Begin Data for this exercise

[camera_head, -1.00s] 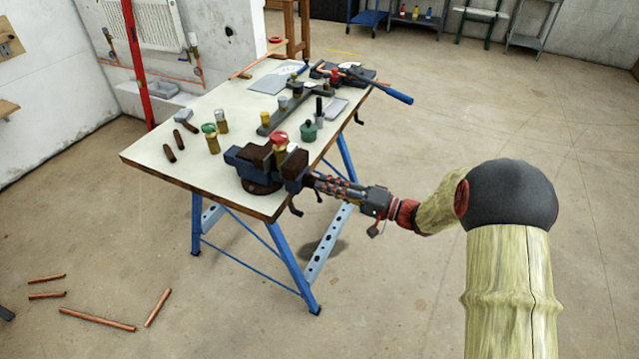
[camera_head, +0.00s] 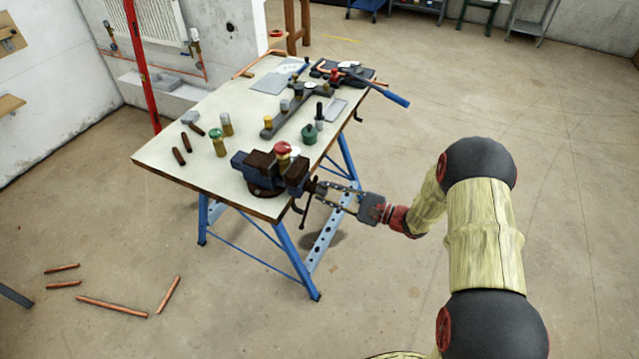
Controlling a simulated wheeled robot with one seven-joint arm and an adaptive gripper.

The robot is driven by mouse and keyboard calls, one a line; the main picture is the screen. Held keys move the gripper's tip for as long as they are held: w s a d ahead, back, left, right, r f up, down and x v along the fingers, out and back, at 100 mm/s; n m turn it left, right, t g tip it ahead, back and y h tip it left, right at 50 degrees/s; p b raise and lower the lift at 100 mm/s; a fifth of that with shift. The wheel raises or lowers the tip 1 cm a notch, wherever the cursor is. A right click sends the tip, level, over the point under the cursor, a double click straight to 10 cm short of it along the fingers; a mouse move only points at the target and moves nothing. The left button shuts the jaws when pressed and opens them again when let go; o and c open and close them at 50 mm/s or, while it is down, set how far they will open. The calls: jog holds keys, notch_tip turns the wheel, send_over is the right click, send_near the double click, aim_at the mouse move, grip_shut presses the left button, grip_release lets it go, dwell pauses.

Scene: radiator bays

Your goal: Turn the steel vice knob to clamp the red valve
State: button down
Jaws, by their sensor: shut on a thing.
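The blue-and-dark vice (camera_head: 258,172) is fixed at the table's front corner. The red-topped valve (camera_head: 283,148) stands upright at its jaws; I cannot tell how tightly they press on it. My gripper (camera_head: 319,187) reaches in level from the right, its two fingers shut on the steel vice knob (camera_head: 317,188) at the vice's outer end. The fingers hide much of the knob. A dark bar (camera_head: 304,212) hangs slantwise beside the fingertips, below the vice's end.
A blue-handled tool (camera_head: 390,97) juts past the right edge. Copper pipes (camera_head: 111,306) lie on the floor at left. The floor at right is clear.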

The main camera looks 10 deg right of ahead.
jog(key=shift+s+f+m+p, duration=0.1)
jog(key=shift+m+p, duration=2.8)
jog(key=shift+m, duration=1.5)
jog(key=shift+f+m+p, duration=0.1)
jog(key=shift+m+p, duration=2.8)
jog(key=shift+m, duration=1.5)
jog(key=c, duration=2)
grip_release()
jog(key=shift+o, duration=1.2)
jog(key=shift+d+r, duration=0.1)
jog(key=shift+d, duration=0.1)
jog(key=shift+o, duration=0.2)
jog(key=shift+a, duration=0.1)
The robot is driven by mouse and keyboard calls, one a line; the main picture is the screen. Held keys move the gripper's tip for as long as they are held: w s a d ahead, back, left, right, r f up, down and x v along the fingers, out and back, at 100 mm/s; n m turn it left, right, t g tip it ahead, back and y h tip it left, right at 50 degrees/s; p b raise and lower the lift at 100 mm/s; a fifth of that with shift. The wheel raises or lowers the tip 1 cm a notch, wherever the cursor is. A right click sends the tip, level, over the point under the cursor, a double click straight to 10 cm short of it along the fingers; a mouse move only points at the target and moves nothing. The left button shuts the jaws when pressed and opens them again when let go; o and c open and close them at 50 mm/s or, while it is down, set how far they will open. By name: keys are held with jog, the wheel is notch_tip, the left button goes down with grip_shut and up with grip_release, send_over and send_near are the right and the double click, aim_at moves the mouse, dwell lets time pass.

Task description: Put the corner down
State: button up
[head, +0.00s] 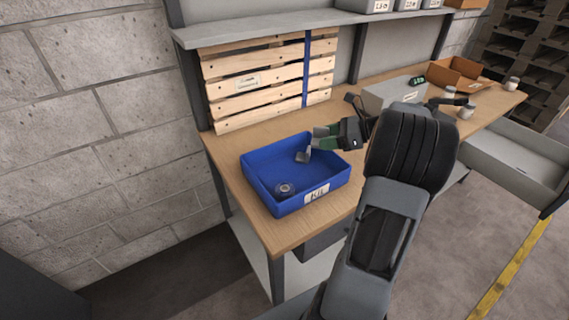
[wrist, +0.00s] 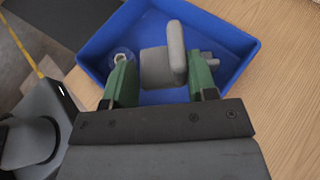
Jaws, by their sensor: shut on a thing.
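The corner is a grey angled piece (wrist: 176,52), also in the head view (head: 303,156). My gripper (head: 312,147) is shut on it; in the wrist view its green fingers (wrist: 158,85) stand on either side of the piece. The gripper holds the corner over the blue bin marked KIT (head: 261,198). Whether the corner touches the bin floor I cannot tell. A round dark part with a light centre (head: 285,189) lies in the bin and shows in the wrist view (wrist: 122,58). Another small grey part (wrist: 208,58) shows partly behind the right finger.
The bin stands on a wooden bench (head: 233,159) near its front left end. A slatted pallet panel (head: 262,82) leans at the back. A grey box (head: 392,95), an orange-brown tray (head: 457,73) and small cups (head: 466,111) stand farther right. A shelf (head: 262,27) hangs above.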

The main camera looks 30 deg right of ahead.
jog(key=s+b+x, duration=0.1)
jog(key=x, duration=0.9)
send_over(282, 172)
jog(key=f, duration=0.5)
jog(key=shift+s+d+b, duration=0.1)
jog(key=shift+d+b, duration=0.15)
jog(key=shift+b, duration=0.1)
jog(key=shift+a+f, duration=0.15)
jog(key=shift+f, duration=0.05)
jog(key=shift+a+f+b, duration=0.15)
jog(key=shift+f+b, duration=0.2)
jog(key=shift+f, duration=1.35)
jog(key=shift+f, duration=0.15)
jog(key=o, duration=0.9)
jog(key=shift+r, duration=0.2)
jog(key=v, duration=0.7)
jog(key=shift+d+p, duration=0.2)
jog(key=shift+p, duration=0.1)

End Data for this exercise

Repeat verbatim the range of lines that opens at the line containing "[head, +0.00s]" and closes at the last line of the entries, excluding all pictures.

[head, +0.00s] 
[wrist, +0.00s] 
Jaws, by their sensor: shut on a thing.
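The corner is a grey angled piece (wrist: 176,52), also in the head view (head: 303,156). My gripper (head: 312,147) is shut on it; in the wrist view its green fingers (wrist: 158,85) stand on either side of the piece. The gripper holds the corner over the blue bin marked KIT (head: 261,198). Whether the corner touches the bin floor I cannot tell. A round dark part with a light centre (head: 285,189) lies in the bin and shows in the wrist view (wrist: 122,58). Another small grey part (wrist: 208,58) shows partly behind the right finger.
The bin stands on a wooden bench (head: 233,159) near its front left end. A slatted pallet panel (head: 262,82) leans at the back. A grey box (head: 392,95), an orange-brown tray (head: 457,73) and small cups (head: 466,111) stand farther right. A shelf (head: 262,27) hangs above.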

The main camera looks 30 deg right of ahead.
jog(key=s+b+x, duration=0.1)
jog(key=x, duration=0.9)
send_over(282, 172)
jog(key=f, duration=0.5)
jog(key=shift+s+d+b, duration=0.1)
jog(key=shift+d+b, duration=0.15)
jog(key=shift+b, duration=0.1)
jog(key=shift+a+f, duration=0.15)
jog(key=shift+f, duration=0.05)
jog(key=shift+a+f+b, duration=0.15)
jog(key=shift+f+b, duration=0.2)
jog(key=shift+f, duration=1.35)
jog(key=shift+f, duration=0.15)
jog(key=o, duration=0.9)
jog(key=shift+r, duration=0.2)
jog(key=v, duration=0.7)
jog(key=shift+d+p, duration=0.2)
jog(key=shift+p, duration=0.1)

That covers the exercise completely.